# Records for this task:
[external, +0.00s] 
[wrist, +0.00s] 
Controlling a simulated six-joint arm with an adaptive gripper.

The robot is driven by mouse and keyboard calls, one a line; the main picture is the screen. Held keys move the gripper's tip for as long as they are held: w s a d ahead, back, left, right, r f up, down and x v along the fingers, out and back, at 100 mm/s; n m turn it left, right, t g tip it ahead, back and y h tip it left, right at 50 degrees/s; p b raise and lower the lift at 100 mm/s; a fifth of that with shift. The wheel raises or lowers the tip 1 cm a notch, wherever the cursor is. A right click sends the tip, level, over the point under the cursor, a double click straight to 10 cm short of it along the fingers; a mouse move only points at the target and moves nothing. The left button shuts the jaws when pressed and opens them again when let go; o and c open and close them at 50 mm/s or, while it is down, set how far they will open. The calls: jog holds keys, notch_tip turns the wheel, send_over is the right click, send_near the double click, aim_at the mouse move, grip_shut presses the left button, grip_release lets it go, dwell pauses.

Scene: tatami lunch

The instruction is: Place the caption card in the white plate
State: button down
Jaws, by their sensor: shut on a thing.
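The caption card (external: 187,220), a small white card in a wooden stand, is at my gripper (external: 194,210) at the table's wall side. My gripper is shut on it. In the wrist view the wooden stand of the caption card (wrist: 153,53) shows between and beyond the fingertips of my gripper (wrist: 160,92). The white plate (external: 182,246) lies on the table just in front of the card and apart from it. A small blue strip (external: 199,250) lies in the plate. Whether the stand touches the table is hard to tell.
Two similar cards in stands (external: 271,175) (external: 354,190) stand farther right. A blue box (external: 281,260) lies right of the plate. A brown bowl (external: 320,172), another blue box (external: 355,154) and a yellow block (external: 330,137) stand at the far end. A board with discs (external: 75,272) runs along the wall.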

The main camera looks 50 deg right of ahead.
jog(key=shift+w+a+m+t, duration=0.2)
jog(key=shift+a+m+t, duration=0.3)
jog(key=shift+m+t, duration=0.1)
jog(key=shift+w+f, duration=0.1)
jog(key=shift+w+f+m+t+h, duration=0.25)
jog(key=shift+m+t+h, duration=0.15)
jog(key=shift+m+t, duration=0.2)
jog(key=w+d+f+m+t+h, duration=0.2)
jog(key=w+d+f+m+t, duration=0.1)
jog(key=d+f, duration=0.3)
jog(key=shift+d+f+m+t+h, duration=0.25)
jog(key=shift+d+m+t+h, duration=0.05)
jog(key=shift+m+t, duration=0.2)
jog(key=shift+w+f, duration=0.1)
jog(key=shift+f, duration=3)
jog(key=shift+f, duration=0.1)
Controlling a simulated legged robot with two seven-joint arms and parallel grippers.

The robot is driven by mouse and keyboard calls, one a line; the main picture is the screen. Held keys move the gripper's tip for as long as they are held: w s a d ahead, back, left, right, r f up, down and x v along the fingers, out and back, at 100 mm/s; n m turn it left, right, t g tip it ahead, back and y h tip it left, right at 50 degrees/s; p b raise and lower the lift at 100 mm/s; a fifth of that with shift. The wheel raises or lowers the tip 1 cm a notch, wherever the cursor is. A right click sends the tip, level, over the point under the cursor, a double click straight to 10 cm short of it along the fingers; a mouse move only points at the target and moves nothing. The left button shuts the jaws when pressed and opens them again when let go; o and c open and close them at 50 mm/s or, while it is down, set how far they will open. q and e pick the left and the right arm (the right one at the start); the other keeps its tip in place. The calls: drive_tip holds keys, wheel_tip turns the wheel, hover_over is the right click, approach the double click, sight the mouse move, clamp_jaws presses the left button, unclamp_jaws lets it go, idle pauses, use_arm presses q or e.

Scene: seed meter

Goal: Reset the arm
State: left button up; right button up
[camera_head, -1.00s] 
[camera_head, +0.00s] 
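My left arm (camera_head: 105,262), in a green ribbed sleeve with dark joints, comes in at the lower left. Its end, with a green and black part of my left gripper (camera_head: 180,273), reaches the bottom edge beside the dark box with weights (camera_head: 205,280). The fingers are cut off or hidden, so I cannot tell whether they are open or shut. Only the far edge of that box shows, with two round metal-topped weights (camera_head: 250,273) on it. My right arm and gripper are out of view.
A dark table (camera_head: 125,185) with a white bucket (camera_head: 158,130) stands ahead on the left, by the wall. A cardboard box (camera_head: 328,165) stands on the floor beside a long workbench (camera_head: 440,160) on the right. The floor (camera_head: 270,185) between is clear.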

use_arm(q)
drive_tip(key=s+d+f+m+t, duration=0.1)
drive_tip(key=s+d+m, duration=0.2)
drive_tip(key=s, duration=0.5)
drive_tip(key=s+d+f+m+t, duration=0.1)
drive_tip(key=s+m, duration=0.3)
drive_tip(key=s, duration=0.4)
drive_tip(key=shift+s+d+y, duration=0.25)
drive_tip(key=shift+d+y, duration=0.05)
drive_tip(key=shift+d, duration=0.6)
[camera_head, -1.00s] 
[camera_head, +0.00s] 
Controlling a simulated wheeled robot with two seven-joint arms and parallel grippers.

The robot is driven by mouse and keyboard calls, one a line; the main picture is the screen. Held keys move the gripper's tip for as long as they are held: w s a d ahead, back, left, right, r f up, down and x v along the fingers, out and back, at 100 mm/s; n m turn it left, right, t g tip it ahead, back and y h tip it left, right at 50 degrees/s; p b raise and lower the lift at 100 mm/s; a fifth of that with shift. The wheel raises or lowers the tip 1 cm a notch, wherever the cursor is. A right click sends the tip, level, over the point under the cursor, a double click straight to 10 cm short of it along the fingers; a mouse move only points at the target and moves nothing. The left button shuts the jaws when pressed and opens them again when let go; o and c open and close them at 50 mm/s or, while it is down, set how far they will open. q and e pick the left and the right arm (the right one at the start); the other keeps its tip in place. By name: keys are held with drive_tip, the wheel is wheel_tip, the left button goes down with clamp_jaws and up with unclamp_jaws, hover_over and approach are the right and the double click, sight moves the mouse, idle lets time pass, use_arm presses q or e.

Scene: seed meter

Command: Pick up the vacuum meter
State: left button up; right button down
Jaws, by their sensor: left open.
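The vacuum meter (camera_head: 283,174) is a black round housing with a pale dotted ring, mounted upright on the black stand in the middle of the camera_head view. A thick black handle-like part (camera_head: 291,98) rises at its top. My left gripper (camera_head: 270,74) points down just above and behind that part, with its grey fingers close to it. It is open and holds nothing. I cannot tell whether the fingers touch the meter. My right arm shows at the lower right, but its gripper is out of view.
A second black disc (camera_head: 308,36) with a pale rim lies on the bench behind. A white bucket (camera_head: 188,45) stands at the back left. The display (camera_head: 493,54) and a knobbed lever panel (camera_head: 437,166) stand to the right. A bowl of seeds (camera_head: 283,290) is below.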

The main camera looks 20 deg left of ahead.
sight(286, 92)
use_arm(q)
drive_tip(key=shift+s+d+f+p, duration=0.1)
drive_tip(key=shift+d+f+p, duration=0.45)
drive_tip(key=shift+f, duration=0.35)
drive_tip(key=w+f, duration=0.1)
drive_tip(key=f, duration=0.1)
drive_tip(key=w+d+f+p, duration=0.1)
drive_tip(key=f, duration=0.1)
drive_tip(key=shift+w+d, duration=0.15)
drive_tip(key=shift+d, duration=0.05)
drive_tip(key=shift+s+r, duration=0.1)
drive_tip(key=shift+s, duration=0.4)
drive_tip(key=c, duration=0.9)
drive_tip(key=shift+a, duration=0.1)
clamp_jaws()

# Task to complete:
Return each entry from above without altering a single character.

# Task output:
[external, +0.00s] 
[wrist, +0.00s] 
Controlling a simulated six-joint arm with an adaptive gripper.

The robot is driven by mouse and keyboard calls, one a line; the main picture is the screen. Held keys move the gripper's tip for as long as they are held: w s a d ahead, back, left, right, r f up, down and x v along the fingers, out and back, at 100 mm/s; n m turn it left, right, t g tip it ahead, back and y h tip it left, right at 50 degrees/s; p b raise and lower the lift at 100 mm/s; a fifth of that with shift. The wheel raises or lowers the tip 1 cm a notch, wherever the cursor is. A right click sends the tip, level, over the point under the cursor, a double click straight to 10 cm short of it along the fingers; a mouse move only points at the target and moves nothing. The left button shuts the jaws when pressed and opens them again when let go; o and c open and close them at 50 mm/s or, while it is down, set how far they will open. The calls: jog holds keys, notch_tip turns the wheel, send_over is the right click, send_near the double click, aim_at the mouse move, grip_shut presses the left button, grip_release lets it go, dwell pauses.

Scene: tatami lunch

The instruction is: Place the caption card in the white plate
State: button down
Jaws, by their sensor: shut on a thing.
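The caption card (external: 187,220), a small white card in a wooden stand, is at my gripper (external: 194,210) at the table's wall side. My gripper is shut on it. In the wrist view the wooden stand of the caption card (wrist: 153,53) shows between and beyond the fingertips of my gripper (wrist: 160,92). The white plate (external: 182,246) lies on the table just in front of the card and apart from it. A small blue strip (external: 199,250) lies in the plate. Whether the stand touches the table is hard to tell.
Two similar cards in stands (external: 271,175) (external: 354,190) stand farther right. A blue box (external: 281,260) lies right of the plate. A brown bowl (external: 320,172), another blue box (external: 355,154) and a yellow block (external: 330,137) stand at the far end. A board with discs (external: 75,272) runs along the wall.

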The main camera looks 50 deg right of ahead.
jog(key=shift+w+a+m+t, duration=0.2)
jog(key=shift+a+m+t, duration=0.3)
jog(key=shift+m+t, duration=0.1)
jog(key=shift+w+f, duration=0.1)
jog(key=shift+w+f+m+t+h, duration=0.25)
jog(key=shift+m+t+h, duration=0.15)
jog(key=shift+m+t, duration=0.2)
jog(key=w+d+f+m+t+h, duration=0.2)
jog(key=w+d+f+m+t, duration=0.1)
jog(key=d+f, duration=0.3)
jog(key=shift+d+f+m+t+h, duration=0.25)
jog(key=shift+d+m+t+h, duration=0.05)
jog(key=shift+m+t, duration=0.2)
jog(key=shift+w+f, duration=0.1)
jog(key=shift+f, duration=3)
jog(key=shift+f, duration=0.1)
Controlling a simulated legged robot with two seven-joint arms and parallel grippers.

The robot is driven by mouse and keyboard calls, one a line; the main picture is the screen. Held keys move the gripper's tip for as long as they are held: w s a d ahead, back, left, right, r f up, down and x v along the fingers, out and back, at 100 mm/s; n m turn it left, right, t g tip it ahead, back and y h tip it left, right at 50 degrees/s; p b raise and lower the lift at 100 mm/s; a fifth of that with shift. The wheel raises or lowers the tip 1 cm a notch, wherever the cursor is. A right click sends the tip, level, over the point under the cursor, a double click straight to 10 cm short of it along the fingers; a mouse move only points at the target and moves nothing. The left button shuts the jaws when pressed and opens them again when let go; o and c open and close them at 50 mm/s or, while it is down, set how far they will open. q and e pick the left and the right arm (the right one at the start); the other keeps its tip in place. The calls: drive_tip holds keys, wheel_tip turns the wheel, hover_over is the right click, approach the double click, sight the mouse move, clamp_jaws presses the left button, unclamp_jaws lets it go, idle pauses, use_arm presses q or e.

Scene: seed meter

Goal: Reset the arm
State: left button up; right button up
[camera_head, -1.00s] 
[camera_head, +0.00s] 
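My left arm (camera_head: 105,262), in a green ribbed sleeve with dark joints, comes in at the lower left. Its end, with a green and black part of my left gripper (camera_head: 180,273), reaches the bottom edge beside the dark box with weights (camera_head: 205,280). The fingers are cut off or hidden, so I cannot tell whether they are open or shut. Only the far edge of that box shows, with two round metal-topped weights (camera_head: 250,273) on it. My right arm and gripper are out of view.
A dark table (camera_head: 125,185) with a white bucket (camera_head: 158,130) stands ahead on the left, by the wall. A cardboard box (camera_head: 328,165) stands on the floor beside a long workbench (camera_head: 440,160) on the right. The floor (camera_head: 270,185) between is clear.

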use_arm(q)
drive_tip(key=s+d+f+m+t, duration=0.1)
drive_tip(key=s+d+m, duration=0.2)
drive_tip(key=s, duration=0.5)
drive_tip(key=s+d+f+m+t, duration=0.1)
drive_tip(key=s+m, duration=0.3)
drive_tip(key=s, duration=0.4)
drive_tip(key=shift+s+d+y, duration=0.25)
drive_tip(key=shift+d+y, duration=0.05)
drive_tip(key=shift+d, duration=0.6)
[camera_head, -1.00s] 
[camera_head, +0.00s] 
Controlling a simulated wheeled robot with two seven-joint arms and parallel grippers.

The robot is driven by mouse and keyboard calls, one a line; the main picture is the screen. Held keys move the gripper's tip for as long as they are held: w s a d ahead, back, left, right, r f up, down and x v along the fingers, out and back, at 100 mm/s; n m turn it left, right, t g tip it ahead, back and y h tip it left, right at 50 degrees/s; p b raise and lower the lift at 100 mm/s; a fifth of that with shift. The wheel raises or lowers the tip 1 cm a notch, wherever the cursor is. A right click sends the tip, level, over the point under the cursor, a double click straight to 10 cm short of it along the fingers; a mouse move only points at the target and moves nothing. The left button shuts the jaws when pressed and opens them again when let go; o and c open and close them at 50 mm/s or, while it is down, set how far they will open. q and e pick the left and the right arm (the right one at the start); the other keeps its tip in place. By name: keys are held with drive_tip, the wheel is wheel_tip, the left button goes down with clamp_jaws and up with unclamp_jaws, hover_over and approach are the right and the double click, sight moves the mouse, idle lets time pass, use_arm presses q or e.

Scene: seed meter

Command: Pick up the vacuum meter
State: left button up; right button down
Jaws, by their sensor: left open.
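The vacuum meter (camera_head: 283,174) is a black round housing with a pale dotted ring, mounted upright on the black stand in the middle of the camera_head view. A thick black handle-like part (camera_head: 291,98) rises at its top. My left gripper (camera_head: 270,74) points down just above and behind that part, with its grey fingers close to it. It is open and holds nothing. I cannot tell whether the fingers touch the meter. My right arm shows at the lower right, but its gripper is out of view.
A second black disc (camera_head: 308,36) with a pale rim lies on the bench behind. A white bucket (camera_head: 188,45) stands at the back left. The display (camera_head: 493,54) and a knobbed lever panel (camera_head: 437,166) stand to the right. A bowl of seeds (camera_head: 283,290) is below.

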The main camera looks 20 deg left of ahead.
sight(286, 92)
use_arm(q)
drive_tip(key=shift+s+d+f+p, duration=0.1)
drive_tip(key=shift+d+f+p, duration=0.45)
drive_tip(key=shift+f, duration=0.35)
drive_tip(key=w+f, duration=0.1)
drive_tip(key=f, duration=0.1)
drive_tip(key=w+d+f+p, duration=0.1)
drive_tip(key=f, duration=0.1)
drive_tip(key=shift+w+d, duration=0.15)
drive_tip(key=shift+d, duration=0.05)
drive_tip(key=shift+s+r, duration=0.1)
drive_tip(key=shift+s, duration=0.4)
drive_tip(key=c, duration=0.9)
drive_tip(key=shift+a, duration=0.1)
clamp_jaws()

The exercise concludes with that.